L’arte compositiva venne chiamata anche “papadica” (aggettivo derivato dalla parola Papàdes, Padri); nello stile papadikon furono composte nuove melodie o vennero adattate quelle tradizionali già esistenti. Questa tendenza al virtuosismo vocale aumentò sempre di più specialmente dopo il 1453: difatti l’avvento turco provocò anche un forte ed inevitabile influsso da parte della musica araba. Tra i Maìstores del periodo musulmano figurano Manuele Crisafi, Giacomo Protopsalte, Pietro Berekètes, Pietro Lampadario, Giovanni di Trepezunte, Pietro di Bisanzio e Curmuzio.

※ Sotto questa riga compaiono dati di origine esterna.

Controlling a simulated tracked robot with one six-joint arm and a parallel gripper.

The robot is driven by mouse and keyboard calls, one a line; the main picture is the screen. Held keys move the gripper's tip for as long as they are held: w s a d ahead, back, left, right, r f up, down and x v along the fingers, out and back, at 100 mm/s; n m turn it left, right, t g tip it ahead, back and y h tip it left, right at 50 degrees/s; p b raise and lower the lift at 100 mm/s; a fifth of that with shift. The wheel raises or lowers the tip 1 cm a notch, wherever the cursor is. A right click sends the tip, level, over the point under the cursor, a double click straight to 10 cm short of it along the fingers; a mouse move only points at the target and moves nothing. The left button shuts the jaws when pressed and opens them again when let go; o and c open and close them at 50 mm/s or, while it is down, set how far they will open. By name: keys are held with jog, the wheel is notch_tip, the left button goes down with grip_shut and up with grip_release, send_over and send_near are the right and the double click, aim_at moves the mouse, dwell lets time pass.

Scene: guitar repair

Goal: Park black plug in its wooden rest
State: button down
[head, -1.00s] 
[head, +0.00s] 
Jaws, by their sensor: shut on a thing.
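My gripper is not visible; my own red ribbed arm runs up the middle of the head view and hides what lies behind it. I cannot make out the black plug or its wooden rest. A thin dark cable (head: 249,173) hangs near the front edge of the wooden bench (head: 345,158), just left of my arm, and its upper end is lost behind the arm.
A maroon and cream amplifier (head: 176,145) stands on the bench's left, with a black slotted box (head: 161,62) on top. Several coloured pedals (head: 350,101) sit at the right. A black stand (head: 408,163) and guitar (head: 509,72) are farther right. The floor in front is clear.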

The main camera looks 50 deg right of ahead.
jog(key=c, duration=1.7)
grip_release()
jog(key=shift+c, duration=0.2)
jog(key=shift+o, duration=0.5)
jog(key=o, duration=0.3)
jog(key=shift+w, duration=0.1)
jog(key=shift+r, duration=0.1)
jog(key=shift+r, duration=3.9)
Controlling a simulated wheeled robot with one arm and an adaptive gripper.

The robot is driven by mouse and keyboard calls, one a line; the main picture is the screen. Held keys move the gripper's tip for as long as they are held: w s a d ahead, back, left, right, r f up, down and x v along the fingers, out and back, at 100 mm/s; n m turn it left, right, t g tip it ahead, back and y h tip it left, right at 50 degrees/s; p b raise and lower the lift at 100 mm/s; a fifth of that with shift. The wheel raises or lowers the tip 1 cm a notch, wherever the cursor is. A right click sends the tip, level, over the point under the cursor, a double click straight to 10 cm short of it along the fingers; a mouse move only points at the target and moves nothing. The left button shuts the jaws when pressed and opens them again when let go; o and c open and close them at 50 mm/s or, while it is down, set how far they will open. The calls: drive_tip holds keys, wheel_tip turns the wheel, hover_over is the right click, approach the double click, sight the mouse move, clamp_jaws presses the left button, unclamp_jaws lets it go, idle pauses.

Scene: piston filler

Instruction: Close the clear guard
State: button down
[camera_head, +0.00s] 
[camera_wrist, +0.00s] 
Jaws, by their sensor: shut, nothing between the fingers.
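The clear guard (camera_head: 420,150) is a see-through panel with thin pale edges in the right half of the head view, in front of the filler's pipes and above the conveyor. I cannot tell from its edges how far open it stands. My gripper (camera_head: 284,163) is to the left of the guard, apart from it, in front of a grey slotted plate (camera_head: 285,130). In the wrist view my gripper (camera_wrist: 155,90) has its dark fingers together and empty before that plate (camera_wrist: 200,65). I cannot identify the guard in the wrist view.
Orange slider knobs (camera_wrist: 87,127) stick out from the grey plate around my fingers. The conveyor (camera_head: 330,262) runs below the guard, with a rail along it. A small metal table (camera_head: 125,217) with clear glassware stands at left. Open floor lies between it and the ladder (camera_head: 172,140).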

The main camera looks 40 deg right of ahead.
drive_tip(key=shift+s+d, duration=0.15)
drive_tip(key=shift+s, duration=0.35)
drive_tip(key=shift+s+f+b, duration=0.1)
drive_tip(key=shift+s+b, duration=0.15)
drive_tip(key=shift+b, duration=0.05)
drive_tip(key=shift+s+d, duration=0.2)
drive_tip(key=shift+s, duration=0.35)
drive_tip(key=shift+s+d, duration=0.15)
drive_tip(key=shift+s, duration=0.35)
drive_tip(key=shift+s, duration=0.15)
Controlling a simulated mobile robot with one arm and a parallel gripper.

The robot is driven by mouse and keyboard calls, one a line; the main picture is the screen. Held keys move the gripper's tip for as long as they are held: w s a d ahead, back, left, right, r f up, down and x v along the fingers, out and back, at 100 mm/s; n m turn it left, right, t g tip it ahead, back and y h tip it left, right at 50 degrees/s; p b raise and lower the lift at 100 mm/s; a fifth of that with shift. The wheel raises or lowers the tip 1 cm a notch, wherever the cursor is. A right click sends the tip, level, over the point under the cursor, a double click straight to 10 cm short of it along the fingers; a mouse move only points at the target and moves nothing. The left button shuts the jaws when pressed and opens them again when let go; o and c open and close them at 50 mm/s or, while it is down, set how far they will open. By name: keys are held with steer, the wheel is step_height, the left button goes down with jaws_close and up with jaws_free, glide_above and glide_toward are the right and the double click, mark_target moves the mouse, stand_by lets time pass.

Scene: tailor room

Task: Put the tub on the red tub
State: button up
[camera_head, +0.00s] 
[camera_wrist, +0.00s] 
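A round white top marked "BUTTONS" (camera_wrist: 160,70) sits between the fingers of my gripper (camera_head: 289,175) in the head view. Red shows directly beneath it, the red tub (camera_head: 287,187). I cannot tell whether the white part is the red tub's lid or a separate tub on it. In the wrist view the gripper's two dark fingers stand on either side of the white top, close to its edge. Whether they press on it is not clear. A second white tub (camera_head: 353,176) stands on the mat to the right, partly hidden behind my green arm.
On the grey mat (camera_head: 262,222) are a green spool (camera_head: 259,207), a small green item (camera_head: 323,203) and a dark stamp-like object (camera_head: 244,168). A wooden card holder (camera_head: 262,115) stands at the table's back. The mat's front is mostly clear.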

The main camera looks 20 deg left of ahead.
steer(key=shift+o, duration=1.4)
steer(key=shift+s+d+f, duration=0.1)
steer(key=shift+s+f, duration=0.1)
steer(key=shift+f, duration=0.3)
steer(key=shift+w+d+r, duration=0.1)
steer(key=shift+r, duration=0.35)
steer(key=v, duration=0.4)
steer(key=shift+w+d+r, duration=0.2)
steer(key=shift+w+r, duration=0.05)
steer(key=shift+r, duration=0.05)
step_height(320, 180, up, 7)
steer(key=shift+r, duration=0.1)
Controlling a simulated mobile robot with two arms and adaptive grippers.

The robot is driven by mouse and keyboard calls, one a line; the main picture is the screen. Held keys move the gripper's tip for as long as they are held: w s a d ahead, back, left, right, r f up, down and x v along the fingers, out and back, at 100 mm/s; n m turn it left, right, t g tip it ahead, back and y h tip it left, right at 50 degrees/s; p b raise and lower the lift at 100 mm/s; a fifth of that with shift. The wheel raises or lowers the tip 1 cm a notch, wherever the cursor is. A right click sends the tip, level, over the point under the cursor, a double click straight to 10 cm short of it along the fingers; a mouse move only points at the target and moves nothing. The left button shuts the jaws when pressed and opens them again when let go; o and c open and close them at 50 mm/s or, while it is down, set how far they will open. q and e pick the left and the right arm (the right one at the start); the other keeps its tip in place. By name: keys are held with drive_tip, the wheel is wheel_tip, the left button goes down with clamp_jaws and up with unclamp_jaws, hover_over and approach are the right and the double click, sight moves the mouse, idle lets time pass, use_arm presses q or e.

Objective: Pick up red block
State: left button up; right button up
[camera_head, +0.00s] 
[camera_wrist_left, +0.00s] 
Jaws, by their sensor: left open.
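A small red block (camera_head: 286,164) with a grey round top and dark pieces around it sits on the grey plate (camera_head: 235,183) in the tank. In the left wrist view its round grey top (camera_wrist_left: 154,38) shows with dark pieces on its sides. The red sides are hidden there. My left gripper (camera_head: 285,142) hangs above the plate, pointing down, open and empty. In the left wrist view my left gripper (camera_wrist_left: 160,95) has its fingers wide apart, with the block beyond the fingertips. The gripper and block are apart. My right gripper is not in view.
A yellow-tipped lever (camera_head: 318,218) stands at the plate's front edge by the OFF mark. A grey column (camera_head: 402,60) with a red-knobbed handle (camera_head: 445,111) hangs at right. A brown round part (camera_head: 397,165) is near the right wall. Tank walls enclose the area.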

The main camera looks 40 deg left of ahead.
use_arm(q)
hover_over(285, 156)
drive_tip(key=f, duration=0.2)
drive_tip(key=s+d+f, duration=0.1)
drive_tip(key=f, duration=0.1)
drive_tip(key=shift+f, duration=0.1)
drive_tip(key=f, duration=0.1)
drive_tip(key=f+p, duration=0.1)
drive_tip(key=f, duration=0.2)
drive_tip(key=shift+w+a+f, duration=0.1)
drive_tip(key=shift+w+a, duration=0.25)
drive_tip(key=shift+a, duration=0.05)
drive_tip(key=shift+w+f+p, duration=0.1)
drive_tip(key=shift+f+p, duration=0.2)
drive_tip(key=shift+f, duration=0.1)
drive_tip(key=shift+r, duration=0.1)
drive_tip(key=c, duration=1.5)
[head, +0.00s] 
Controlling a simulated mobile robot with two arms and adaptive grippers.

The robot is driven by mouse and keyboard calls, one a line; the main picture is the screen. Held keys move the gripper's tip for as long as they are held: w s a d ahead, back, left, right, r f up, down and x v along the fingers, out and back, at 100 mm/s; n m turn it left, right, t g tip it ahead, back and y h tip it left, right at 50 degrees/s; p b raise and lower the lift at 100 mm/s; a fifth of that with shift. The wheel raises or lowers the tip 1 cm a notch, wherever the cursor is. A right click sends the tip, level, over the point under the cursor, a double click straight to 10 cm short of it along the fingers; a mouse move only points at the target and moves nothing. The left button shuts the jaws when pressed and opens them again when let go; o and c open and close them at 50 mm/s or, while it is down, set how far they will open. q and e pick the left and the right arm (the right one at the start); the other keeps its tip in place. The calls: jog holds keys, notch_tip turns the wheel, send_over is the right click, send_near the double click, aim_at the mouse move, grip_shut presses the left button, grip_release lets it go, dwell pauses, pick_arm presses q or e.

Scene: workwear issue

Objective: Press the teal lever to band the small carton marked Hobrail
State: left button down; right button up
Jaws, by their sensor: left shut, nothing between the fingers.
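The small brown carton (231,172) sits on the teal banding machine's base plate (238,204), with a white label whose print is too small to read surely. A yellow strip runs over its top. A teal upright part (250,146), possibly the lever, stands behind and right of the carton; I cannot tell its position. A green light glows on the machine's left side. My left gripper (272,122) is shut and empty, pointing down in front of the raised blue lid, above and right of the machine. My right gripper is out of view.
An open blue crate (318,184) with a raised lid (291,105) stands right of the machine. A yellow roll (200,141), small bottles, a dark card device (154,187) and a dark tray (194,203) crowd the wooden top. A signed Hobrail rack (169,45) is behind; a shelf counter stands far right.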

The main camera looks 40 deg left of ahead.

La notazione musicale che va dal XV al XIX secolo è chiamata “neobizantina” o bizantina tarda. Nel 1814 ha inizio l’opera di riforma della musica bizantina da parte di Crisanto di Madito, compiuta in collaborazione con Gregorio Levìtes Protopsalte (morto nel 1822), opera che vide la luce in due pubblicazioni, stampate rispettivamente nel 1821 e nel 1832. Lo studioso Giovanni Marzi afferma che l’opera di Crisanto di Madito ha il grande merito di aver semplificato il complesso sistema semiografico; ma d’altra parte nessun tentativo fu da lui compiuto per restituire al canto la sua forma originaria, la primitiva “purezza”. Questo è certamente vero, ma è anche vero che i tempi non erano ancora maturi per compiere un lavoro di restauro filologico sulla musica bizantina simile a quello compiuto alla fine del secolo dai monaci benedettini dell’Abbazia di Solesmes sul canto cosiddetto “gregoriano” e sul suo repertorio.